China might be central to our prosperity, but we need a more strategic approach to reaping the rewards of our resources boom.
In my lifetime, there have been three resources booms. In the 1960s and early 1970s Japanese and, later, South Korean demand drove the rapid expansion of the mining and energy sectors. The short-lived boom of the early 1980s was propelled by buoyant world demand for energy. And for the last 15 years, the motive force has been the rise – and rise – of China.
Each time, as it gathered strength, the boom has imposed major structural pressures on the rest of the economy. The transmission mechanism, of course, is the exchange rate. As the dollar rises, import-competing industries, like manufacturing and tourism, find it more difficult to keep their customers, and their employees.
When the boom comes to an end and the dollar falls, these sectors begin to recover. But the recovery takes time, and where importing becomes the norm, many activities fail to re-establish. The effects are particularly severe for manufacturing, as each successive boom removes the incentive to produce locally. Labour-intensive forms of manufacturing, like Australian clothing production, have long since disappeared. This time, it is firms (like CSR and BlueScope) that produce more capital-intensive goods that are closing significant parts of their operations. No matter how efficient you are, it is difficult to stay competitive when the dollar has risen so high, so rapidly. At the beginning of 2009, the Australian dollar was worth US70c – now it is worth 106c.
What should public policy do about this situation? The general consensus among the policy elite is that – apart from restructuring and retraining assistance – nothing should be done.
Indeed one of the few issues on which both Labor and the Liberal parties agree, is that to do anything at all to help these workers keep their jobs is ”protectionist”. And we all know that protection is bad karma. On the other hand, many Australians are wondering why, despite the cost pressures they face, the resource-based industries could not be induced to source more of their inputs in this country. On the face of it, they could certainly afford to do so. BHP Billiton’s recently announced profit was one of the largest in world corporate history. And it is not as if the resources sector is over-taxed. Indeed, many would argue that the scaled-down minerals resource rent tax does a poor job of ensuring that all Australians benefit appropriately from the nation’s natural wealth.
Insofar as we do have a policy response, it lies in the macroeconomic realm – chiefly in monetary policy. But interest rates are difficult to use well, particularly when we start on the downhill side of the resources roller coaster. We don’t know when the China-fuelled boom will come to an end. When it does, the impact could well be messy. In the 1980s, as the Fraser-era resources boom died away, the Hawke-Keating government was faced with falling terms of trade, a falling dollar and a pressing need to prevent wage rises from undermining recovery. (Remember Paul Keating’s famous ”banana republic” warning?) The government used wages accords to try to contain cost pressures. Finally, the recession we had to have purged the economy of the consequences of its previous excesses.
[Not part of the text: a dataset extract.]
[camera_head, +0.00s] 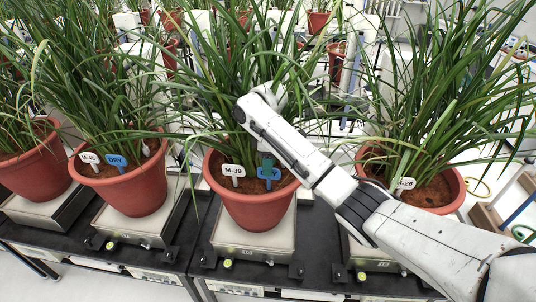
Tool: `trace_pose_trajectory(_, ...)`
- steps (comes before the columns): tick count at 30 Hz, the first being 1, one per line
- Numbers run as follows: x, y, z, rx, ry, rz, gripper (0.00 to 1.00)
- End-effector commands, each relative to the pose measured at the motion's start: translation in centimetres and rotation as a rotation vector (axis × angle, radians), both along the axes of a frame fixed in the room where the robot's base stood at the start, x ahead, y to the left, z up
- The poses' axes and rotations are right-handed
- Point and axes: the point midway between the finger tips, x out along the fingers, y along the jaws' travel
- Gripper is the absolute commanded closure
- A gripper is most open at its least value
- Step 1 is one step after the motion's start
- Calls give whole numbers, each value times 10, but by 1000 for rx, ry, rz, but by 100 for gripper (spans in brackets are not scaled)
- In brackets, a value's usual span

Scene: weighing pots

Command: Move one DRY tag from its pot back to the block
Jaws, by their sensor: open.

Times are different now, at least to the extent that the economy is more deregulated than previously. Wages are no longer collectively determined. Monetary policy is shaped, not by politicians, but by the Reserve Bank. Unfortunately, in fighting inflation, the RBA is caught between a rock and a hard place. If it raises interest rates in order to combat inflation, it forces the dollar even higher, increasing the pressure on both import-competing and exporting businesses. But if it does nothing, or reduces interest rates, inflation will continue to rise.
What other options are available? It seems most unfair that if you can’t drive a mining truck, operate a hydraulic fracturing rig or weld a gas pipeline, your chances of profiting from the resources boom are minimal. Many commentators (and some politicians) have pointed out that, if we want to be paid more, or even just keep our jobs, we have to become more productive.
So, is improved productivity the answer? It’s a difficult concept to measure. There is productivity of capital, and productivity of labour, and productivity that comes from a combination of the two. Essentially, higher productivity means getting more from your inputs: improving your efficiency. The problem is, most of the padding has been purged from Australian organisations. There are no longer relatively easy productivity gains to be had.
In any case, most of us work in services, where there are limited opportunities for productivity growth. Your local restaurant can reduce the numbers of waiters but diners will have to wait longer for their meal. Teachers can teach bigger classes, or put students online. But obviously, the quality suffers.
In an international marketplace, high standards and high skills may not be enough to hold the line, as the case of Qantas demonstrates. Qantas pilots and maintenance engineers are fighting Qantas management to keep the airline’s international operations staffed by Australian-trained and remunerated pilots and engineers. Management replies that Qantas’s international business is struggling to compete against airlines whose workers are more lowly-paid, and whose owners have deeper pockets. This is the message of globalisation – if your job can be done more cheaply by someone somewhere else, then that is where your job will go.
Nevertheless, where we have the opportunity to do so, we should leverage our advantage. We should not neglect the need to better integrate our patchwork economy.
The mighty engine of the resources boom produces great wealth, but also leads to great problems. When the boom subsides, as it inevitably will, on past form, we won’t have much to show for it. If we want this time to be different, we will have to learn to take a more strategic approach to the transnational companies that are shaping our future.